▶ What the task asks
Return the whole listing, line for line, without the pictures in it.

□ □ □ □ □

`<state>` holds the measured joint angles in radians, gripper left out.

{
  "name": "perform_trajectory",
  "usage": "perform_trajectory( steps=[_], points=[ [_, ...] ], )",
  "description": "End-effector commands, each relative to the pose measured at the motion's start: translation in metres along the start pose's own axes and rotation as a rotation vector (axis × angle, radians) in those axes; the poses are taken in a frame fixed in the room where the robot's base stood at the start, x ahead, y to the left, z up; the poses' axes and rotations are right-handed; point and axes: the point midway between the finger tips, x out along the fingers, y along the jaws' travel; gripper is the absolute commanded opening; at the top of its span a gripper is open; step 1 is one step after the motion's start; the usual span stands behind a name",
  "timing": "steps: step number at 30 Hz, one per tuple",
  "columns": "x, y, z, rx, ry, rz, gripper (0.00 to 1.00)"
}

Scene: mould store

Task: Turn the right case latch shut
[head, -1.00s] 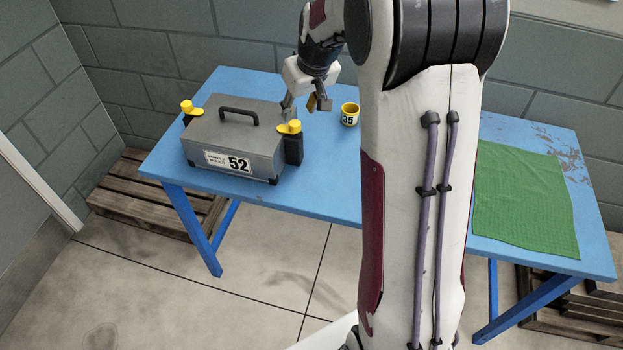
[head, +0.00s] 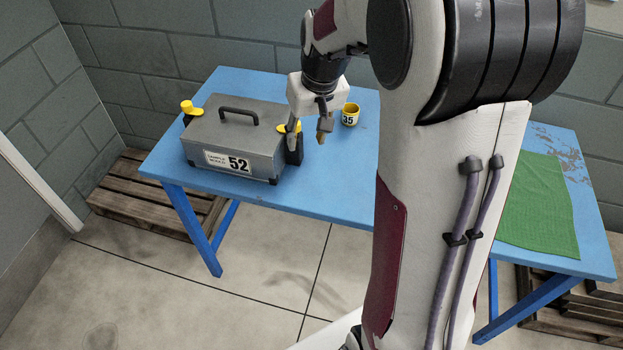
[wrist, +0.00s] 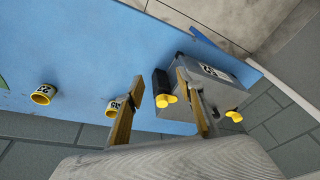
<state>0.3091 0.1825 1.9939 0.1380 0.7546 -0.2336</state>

□ □ □ □ □

▶ Answer for this exercise
`<state>` holds the measured joint angles in radians, gripper left out.

{
  "name": "perform_trajectory",
  "usage": "perform_trajectory( steps=[_], points=[ [_, ...] ], )",
  "description": "End-effector commands, each relative to the pose measured at the motion's start: translation in metres along the start pose's own axes and rotation as a rotation vector (axis × angle, radians) in those axes; the poses are taken in a frame fixed in the room where the robot's base stood at the start, x ahead, y to the left, z up; the poses' axes and rotations are right-handed; point and axes: the point midway between the finger tips, x out along the fingers, y along the jaws' travel; gripper is the absolute commanded opening; at the top of its span a gripper is open; step 1 is one step after the motion's start; the usual span stands behind a name",
  "timing": "steps: step number at 30 Hz, one per tuple",
  "columns": "x, y, z, rx, ry, rz, gripper (0.00 to 1.00)"
}

Scene: mould store

Task: Turn the right case latch shut
[head, -1.00s] 
[head, +0.00s] 
[wrist, +0.00s] 
<state>0.3091 0.1825 1.9939 0.1380 0.7546 -0.2336</state>

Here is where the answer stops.